St. Clare illustrates the powerful irony of the peculiar institution. He spoils his slaves and lets them have the run of his luxurious mansion. But in doing so, he allows the institution to carry on. He can't bring himself to take action, to become moral and faithful, despite the pleading of his Vermonter cousin Miss Ophelia (who grapples with and defeats prejudice of her own). If all owners were repugnant like Simon LeGree, the slaves would revolt and the abolitionists would have had all the fodder they needed to end the practice. But the benevolent owners actually did the cause harm, and Stowe points this out with the irony of St. Clare's character.

Controversial and stereotypical or not, Uncle Tom's Cabin is a novel full of memorable people-- and that's all you can ask for in a book. It may be intended more as a persuasive missive, the language is sometimes flowery, and the scenes can be overly-long-- little Eva's dying takes forever!-- but the book is well worth the time. The characters-- based on actual stories from Stowe's life and experience-- are larger than life. That's why they became stereotypes-- they are profound, abundant in American culture, and resonant-- and it's important to spend some time with the origin of these stock roles, not just the generative simplification and deterioration of them that time inevitably produces.
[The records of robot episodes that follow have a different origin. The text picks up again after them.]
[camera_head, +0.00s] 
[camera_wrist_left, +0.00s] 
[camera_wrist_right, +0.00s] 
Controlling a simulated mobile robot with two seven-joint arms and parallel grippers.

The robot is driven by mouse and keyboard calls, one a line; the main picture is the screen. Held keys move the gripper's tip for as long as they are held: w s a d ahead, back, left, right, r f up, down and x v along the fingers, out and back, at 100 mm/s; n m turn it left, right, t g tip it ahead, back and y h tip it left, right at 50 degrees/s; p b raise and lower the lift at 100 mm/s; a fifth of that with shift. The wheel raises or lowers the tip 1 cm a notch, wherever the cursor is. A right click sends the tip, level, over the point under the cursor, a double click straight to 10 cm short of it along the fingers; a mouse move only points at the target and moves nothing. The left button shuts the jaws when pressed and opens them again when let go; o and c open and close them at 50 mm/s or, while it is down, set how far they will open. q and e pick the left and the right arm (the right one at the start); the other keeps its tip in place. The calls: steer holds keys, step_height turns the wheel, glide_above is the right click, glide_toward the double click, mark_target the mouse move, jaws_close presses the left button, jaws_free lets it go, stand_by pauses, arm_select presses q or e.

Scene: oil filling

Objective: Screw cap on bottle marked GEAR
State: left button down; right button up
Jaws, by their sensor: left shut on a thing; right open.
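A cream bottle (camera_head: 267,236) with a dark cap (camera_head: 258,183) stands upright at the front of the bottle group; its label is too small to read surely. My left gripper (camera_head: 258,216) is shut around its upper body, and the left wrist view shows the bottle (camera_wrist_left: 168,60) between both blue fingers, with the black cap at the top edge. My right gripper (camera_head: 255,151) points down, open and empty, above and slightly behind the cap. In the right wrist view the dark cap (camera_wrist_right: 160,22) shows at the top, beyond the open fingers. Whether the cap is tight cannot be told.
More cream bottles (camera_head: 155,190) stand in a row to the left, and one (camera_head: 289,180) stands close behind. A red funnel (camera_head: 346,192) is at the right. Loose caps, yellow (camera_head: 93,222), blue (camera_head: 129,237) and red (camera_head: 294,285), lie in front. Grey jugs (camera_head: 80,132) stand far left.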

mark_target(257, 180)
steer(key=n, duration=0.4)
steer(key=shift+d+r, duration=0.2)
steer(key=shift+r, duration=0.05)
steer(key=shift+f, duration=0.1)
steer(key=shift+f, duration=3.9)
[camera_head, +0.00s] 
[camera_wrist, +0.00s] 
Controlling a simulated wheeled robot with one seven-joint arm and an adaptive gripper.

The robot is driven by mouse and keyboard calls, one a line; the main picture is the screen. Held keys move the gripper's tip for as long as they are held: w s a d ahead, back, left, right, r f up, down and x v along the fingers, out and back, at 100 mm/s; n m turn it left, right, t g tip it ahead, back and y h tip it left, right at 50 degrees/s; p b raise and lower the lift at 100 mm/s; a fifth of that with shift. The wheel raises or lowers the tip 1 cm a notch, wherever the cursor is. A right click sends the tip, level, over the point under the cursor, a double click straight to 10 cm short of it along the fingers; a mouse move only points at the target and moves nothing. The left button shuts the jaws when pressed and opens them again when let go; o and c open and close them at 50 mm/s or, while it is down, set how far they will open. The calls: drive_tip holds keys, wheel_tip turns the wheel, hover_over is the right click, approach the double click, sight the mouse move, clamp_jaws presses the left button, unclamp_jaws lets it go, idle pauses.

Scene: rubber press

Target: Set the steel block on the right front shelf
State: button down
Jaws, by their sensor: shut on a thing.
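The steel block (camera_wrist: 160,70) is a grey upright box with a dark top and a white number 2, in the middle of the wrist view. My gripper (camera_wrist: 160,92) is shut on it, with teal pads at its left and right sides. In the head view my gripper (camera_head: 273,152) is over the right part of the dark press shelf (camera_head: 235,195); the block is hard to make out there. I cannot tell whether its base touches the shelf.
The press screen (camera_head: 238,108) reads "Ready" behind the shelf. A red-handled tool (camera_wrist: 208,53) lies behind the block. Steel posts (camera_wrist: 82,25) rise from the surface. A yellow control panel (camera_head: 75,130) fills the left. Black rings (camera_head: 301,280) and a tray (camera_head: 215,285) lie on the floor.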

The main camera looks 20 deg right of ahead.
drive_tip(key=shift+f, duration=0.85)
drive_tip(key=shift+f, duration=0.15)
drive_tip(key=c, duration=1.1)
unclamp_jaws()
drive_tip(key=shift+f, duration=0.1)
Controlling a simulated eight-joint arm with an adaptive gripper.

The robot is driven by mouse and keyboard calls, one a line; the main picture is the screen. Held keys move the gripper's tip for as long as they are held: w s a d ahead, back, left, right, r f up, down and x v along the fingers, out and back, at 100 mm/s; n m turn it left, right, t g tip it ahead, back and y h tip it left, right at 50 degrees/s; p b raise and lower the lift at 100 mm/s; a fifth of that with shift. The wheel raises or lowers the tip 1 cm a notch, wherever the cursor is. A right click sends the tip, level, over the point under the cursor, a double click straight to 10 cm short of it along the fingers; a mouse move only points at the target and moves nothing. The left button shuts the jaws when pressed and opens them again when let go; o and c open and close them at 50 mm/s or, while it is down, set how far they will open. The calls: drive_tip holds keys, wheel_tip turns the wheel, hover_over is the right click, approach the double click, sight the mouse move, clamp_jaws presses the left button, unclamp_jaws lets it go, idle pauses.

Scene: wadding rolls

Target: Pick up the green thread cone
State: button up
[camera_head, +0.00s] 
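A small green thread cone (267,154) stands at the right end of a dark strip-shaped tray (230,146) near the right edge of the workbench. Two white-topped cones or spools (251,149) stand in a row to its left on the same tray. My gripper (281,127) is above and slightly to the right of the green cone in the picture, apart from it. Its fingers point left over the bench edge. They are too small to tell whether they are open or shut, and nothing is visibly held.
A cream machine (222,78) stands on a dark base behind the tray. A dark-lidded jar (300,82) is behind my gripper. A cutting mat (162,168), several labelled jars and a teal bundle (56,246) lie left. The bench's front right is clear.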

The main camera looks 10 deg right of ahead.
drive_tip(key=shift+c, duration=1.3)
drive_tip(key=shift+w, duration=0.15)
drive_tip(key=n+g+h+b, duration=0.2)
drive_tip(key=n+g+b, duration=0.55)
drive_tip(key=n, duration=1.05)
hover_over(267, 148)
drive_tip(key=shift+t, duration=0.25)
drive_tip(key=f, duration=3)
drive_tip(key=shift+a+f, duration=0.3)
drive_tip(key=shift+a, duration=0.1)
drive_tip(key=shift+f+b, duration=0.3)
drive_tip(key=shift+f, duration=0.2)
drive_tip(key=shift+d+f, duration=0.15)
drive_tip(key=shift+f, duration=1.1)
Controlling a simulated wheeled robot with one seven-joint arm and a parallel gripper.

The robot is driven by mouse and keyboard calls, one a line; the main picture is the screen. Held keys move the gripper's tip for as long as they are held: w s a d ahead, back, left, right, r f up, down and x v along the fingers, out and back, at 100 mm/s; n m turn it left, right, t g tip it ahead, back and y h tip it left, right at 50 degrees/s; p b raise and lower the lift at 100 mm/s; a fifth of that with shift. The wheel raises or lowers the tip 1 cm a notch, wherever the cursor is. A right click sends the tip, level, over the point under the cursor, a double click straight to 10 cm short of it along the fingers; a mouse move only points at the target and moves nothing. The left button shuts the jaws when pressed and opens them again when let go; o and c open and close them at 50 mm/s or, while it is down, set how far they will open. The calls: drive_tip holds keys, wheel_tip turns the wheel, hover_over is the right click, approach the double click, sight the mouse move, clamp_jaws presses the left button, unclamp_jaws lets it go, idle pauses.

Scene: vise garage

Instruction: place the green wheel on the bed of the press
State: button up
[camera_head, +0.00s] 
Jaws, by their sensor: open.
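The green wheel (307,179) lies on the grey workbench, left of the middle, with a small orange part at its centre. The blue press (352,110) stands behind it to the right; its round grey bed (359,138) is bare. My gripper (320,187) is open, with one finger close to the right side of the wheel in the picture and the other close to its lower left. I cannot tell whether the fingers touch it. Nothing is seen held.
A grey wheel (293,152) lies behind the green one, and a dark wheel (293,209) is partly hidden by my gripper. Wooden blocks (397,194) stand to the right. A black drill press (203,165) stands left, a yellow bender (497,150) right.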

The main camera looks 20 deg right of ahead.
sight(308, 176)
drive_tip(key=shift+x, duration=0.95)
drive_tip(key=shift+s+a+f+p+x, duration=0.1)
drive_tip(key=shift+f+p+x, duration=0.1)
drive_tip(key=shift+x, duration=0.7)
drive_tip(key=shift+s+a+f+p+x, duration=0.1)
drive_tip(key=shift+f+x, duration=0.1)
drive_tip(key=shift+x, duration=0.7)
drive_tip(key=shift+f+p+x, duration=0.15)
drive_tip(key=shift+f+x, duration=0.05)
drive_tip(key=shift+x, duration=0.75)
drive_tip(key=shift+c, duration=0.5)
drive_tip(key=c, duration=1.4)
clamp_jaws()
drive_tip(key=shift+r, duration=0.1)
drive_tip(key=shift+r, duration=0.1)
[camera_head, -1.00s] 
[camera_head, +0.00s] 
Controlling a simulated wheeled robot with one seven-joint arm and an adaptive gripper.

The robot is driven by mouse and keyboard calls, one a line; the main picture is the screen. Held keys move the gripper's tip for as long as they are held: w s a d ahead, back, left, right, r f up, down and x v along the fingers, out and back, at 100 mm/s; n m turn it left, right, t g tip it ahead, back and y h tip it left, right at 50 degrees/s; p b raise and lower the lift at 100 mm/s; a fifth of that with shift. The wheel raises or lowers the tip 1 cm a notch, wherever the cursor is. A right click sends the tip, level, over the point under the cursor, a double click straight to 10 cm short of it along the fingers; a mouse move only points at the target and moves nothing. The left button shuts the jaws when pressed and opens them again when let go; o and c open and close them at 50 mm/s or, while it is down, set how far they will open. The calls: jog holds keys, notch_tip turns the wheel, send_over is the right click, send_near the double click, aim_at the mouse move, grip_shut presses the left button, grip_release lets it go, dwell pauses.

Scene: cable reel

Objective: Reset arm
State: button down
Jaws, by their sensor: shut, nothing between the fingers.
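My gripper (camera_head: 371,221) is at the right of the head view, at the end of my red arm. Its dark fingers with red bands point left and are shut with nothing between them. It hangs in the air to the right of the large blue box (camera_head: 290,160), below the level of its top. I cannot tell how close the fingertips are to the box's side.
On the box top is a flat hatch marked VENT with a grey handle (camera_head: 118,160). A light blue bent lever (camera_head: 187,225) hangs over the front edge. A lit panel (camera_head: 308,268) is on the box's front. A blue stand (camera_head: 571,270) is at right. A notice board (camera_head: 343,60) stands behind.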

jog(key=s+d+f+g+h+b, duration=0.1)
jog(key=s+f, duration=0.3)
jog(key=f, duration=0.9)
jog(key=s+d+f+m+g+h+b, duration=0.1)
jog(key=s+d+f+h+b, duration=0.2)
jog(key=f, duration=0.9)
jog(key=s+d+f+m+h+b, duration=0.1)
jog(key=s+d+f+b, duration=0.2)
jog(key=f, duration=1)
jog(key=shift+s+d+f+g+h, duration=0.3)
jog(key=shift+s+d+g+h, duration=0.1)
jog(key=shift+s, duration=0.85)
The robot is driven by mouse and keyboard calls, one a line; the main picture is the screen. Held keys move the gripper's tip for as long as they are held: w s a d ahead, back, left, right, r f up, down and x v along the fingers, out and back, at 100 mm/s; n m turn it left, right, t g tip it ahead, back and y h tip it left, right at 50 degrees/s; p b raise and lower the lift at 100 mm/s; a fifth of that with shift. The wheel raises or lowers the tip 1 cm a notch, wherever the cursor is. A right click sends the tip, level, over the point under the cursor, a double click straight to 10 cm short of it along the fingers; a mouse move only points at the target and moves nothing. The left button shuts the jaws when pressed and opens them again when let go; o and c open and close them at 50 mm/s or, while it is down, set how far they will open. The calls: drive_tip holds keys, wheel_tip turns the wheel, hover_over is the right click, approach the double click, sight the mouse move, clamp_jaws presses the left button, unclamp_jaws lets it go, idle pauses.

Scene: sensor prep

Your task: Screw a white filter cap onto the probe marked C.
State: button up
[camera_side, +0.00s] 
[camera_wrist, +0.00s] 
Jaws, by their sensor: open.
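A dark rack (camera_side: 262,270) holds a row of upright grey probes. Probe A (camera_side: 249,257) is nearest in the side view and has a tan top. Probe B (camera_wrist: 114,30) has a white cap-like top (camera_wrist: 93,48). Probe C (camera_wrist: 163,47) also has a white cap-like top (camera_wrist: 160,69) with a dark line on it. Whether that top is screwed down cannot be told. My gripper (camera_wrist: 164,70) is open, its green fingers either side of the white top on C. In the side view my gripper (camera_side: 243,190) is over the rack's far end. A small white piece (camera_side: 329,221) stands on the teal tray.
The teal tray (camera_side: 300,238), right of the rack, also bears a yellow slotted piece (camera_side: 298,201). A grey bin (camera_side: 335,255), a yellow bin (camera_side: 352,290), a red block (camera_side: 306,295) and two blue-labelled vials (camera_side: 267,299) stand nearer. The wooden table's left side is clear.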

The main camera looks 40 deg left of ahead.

In the end, the book will make you contemplate the ultimate question: what is freedom? You could have been born a slave. You could have been born a battery in the Matrix. You could have been born a king or a queen or a serf or an untouchable. And once you are born, how much control do you really have over your fate? Do we deserve any of our gains? The very freedom to succeed, persevere, and accomplish is based on the fact that we are indeed born free, born into freedom. It didn't have to be this way. And-- not very long ago-- it wasn't a definite.

If you want to join my Black History Month book club, I've just gotten started on Walter Mosley's Devil in a Blue Dress. I plan on reading most of the Easy Rawlins sequence of novels. I might even do it before February ends-- it's a Leap Year.